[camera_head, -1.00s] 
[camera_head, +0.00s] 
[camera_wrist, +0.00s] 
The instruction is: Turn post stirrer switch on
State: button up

» **What you will do**: Print the complete listing again, exactly as it stands.

» **Final result**:
[camera_head, -1.00s] 
[camera_head, +0.00s] 
[camera_wrist, +0.00s] 
The instruction is: Turn post stirrer switch on
State: button up

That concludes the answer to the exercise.